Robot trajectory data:
::::::::
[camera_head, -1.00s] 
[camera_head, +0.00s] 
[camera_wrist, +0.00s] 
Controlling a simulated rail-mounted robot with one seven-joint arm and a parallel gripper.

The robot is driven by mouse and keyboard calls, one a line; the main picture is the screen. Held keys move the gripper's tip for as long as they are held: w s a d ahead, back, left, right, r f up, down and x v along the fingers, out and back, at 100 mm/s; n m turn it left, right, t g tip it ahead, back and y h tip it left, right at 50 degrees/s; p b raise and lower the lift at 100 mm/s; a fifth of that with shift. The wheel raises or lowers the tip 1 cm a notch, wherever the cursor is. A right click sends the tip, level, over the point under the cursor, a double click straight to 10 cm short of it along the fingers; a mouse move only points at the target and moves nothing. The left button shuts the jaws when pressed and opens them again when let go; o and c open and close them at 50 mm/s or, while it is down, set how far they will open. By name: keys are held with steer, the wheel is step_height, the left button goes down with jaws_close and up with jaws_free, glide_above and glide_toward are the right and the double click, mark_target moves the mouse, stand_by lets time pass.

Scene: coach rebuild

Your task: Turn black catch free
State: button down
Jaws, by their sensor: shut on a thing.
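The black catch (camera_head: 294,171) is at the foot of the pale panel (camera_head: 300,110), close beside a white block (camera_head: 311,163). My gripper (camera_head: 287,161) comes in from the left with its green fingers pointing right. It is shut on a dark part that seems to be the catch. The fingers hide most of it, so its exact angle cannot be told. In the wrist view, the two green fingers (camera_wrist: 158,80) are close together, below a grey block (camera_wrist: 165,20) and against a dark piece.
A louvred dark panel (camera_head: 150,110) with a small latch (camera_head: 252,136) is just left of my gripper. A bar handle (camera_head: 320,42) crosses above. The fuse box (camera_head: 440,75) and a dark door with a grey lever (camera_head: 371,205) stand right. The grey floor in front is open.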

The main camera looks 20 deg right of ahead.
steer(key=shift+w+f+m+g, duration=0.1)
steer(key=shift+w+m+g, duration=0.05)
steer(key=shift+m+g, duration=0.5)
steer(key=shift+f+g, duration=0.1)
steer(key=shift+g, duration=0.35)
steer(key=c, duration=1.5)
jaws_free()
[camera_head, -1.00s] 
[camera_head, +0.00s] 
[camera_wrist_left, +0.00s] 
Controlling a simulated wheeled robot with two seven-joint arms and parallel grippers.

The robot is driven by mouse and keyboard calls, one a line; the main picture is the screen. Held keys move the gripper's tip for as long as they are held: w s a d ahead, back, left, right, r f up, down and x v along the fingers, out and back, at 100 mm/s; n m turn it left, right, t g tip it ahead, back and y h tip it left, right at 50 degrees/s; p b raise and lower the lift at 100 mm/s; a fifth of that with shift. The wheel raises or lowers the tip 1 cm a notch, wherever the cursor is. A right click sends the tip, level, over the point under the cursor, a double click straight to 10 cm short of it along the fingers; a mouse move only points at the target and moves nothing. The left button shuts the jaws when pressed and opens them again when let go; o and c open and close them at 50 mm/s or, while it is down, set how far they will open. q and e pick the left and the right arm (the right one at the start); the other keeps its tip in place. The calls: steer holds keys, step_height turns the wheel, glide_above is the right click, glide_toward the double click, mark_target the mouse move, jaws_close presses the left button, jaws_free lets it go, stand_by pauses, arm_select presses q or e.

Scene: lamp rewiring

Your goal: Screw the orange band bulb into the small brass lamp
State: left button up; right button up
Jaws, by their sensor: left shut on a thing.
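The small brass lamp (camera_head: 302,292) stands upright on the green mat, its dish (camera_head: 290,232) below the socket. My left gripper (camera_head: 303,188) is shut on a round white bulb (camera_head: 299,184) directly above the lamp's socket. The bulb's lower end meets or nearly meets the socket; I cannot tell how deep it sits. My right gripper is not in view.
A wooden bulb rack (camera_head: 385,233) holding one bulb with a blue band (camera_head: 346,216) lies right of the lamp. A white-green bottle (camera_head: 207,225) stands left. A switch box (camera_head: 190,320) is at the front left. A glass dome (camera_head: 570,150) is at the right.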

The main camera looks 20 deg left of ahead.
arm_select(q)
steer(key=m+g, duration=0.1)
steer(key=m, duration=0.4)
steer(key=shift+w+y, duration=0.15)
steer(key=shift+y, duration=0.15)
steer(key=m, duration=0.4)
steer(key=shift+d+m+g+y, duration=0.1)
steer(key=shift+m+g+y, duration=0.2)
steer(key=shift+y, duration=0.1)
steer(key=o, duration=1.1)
::::::::
→ **EXERCISE TASK**
Output a single number: how many lines contain the word "joint".

→ **REPLY**
2